Jeff Norman, the distillery's Master Taster (yes, they also have a Master Distiller) describes the liqueur simply as honey and Jack Daniels. "Obviously, it's unique in that regard," he says in a press release with surprisingly few Southern embellishments. "Nothing else is made with Jack." There you have it. Southern pride at its finest.
Perhaps with heavy hitting competitors like Drambuie already on the honey-and-whiskey market, the marketing execs at Jack Daniel's decided to take the gentlemanly high road. It would be hard to come up with a Southern tale about Tennessee Honey liqueur as grand as the 18th century Drambuie battles. There's nothing like the secret honey and herb-spiced recipe that supposedly only the female members of the Scottish MacKinnon clan are still privy to today (the matriarch does the blending, we are assured).
As for the taste, the pinch-of-cinnamon spirit is easy drinking (translation: a bit soft to our palette), likely why Jack Daniel's recommends serving it chilled. Adding more sugar, or in this case honey, kills much of the harsh finish of hard alcohol but begets a pastry chef's Catch-22: now you've got too much sugar. Serving the spirit chilled cuts down on the lingering sweetness.

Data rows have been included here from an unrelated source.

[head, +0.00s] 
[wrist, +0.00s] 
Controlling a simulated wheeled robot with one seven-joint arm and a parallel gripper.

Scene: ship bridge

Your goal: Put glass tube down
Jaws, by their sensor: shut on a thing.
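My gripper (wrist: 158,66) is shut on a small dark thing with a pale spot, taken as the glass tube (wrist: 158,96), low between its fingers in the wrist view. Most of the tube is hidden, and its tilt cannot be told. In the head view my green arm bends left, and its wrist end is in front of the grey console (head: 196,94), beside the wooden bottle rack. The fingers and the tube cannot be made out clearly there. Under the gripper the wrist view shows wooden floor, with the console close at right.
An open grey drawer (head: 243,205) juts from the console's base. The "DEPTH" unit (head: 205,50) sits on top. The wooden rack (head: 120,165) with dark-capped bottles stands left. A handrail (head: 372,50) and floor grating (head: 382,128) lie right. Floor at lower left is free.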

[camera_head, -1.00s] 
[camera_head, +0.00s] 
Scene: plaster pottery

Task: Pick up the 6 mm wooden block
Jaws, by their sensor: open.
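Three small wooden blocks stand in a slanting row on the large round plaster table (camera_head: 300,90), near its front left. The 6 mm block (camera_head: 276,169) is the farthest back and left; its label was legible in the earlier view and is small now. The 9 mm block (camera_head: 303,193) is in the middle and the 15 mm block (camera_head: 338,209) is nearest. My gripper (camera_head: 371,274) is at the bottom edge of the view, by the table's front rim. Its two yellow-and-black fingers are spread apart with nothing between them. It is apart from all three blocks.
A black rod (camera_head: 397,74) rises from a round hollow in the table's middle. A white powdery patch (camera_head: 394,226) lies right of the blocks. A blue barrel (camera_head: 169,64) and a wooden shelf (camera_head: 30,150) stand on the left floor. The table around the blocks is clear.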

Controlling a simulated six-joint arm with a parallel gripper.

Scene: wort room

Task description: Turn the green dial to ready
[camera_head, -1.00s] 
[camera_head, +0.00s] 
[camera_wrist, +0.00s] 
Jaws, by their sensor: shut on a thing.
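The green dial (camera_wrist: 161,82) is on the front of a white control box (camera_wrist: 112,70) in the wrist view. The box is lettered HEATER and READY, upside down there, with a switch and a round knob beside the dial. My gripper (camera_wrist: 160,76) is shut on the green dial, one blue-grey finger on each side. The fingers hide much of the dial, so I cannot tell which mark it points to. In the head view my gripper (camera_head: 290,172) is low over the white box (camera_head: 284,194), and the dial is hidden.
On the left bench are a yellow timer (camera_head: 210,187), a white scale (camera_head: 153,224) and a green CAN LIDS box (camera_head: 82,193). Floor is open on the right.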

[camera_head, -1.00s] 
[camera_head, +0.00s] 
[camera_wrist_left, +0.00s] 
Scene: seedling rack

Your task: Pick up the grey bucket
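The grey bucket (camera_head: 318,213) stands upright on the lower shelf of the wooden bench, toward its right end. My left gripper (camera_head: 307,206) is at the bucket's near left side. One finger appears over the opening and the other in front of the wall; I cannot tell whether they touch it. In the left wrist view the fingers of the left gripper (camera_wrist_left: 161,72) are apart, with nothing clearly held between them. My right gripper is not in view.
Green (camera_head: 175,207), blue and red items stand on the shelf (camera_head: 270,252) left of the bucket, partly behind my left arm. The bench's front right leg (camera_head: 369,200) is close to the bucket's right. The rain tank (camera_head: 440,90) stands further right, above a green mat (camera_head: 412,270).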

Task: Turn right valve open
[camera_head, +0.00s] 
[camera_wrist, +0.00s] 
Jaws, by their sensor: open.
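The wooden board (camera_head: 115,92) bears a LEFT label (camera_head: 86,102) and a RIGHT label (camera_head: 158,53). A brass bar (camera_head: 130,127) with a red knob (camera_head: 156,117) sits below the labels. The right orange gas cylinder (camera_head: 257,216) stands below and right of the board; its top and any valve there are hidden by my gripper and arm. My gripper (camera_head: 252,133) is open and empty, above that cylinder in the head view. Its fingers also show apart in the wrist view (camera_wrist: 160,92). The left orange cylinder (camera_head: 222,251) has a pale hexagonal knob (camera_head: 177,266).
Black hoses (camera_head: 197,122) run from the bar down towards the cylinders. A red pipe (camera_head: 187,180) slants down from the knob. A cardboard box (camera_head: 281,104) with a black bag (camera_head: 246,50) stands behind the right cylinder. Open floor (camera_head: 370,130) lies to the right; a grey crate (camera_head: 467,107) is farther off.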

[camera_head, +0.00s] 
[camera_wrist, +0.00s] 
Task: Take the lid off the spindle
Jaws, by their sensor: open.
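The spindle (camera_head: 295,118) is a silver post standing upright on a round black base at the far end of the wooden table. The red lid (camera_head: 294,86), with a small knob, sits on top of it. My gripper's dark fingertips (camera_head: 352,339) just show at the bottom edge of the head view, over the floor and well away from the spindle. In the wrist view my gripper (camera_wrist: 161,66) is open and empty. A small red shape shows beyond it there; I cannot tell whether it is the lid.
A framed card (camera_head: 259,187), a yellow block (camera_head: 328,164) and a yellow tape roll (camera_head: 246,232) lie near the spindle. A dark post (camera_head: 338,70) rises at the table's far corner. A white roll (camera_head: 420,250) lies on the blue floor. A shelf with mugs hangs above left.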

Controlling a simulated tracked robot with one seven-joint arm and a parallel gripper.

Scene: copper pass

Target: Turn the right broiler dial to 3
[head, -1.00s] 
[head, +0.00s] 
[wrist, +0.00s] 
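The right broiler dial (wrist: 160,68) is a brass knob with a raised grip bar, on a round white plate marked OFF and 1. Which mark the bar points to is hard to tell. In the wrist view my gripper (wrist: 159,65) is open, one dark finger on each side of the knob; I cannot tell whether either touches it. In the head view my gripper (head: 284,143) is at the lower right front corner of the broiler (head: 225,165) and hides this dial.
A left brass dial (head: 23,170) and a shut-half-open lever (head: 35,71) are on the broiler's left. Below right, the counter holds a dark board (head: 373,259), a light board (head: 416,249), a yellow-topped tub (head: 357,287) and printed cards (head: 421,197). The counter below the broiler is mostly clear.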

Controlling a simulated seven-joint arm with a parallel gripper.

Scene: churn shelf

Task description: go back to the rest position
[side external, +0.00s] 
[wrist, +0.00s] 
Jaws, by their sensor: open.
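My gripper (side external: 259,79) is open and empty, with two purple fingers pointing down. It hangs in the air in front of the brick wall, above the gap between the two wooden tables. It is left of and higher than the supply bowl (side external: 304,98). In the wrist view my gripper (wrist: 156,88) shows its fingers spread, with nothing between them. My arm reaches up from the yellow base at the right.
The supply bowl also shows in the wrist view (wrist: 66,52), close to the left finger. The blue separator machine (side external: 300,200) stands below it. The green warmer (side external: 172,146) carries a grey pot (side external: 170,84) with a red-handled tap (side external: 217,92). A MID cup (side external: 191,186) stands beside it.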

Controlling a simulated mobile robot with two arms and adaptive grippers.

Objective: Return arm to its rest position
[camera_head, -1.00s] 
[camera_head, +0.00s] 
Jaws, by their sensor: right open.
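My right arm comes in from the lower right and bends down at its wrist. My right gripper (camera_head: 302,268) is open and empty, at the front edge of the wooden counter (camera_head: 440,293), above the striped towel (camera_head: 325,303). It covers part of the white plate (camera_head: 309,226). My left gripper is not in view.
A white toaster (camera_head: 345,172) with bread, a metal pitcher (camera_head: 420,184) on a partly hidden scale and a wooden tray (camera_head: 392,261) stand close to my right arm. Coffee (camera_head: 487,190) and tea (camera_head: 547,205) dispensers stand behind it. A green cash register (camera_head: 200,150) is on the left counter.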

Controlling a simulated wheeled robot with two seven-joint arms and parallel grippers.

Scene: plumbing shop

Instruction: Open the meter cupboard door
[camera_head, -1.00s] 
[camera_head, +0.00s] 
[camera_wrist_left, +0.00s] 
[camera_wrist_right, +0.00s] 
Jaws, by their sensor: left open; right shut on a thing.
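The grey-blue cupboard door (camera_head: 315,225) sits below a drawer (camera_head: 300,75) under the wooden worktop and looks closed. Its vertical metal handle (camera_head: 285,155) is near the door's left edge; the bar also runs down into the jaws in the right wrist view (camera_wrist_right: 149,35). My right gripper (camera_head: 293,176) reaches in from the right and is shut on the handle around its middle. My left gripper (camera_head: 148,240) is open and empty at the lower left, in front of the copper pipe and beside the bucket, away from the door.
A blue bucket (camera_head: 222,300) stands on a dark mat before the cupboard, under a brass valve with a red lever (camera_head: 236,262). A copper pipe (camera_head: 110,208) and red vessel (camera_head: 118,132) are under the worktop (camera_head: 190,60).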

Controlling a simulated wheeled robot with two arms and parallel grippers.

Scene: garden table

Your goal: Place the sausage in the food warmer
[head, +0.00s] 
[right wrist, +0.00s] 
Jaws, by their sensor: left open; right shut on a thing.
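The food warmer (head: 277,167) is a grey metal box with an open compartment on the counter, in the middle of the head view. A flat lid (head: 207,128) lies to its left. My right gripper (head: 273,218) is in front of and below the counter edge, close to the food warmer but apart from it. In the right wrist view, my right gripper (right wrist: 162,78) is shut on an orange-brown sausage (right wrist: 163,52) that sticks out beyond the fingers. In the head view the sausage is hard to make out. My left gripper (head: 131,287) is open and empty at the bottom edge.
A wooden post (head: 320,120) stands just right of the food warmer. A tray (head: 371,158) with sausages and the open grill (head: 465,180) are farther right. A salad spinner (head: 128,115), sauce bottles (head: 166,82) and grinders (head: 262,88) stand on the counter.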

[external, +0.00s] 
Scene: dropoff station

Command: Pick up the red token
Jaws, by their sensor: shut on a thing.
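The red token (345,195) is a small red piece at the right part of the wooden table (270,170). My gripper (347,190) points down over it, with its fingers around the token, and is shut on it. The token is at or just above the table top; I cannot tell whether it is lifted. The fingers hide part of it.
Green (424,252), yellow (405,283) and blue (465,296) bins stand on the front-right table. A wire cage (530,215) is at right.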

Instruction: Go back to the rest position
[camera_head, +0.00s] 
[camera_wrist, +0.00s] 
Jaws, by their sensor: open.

If you've ever licked the homemade custard bowl before churning ice cream, you know exactly what we're talking about.
Could you use it in a cocktail? Of course. In fact, we prefer this spirit as an ingredient rather than as a straight sipper. Poured over that homemade vanilla bean ice cream would be grand. A blueberry focaccia tart from Huckleberry, even better. That chewy crust sprinkled with the inky berries and just a touch of sugar begs for -- what else? Homemade vanilla ice cream and a generous drizzle of local honey, and sure, why not amp it up with honey liqueur. If you happen to have pewter Jefferson cups handy, as we (yes, actually) do, invite your friends over and show them how Southerners take on California, one Southern whiskey liqueur-drizzled dessert plate at a time.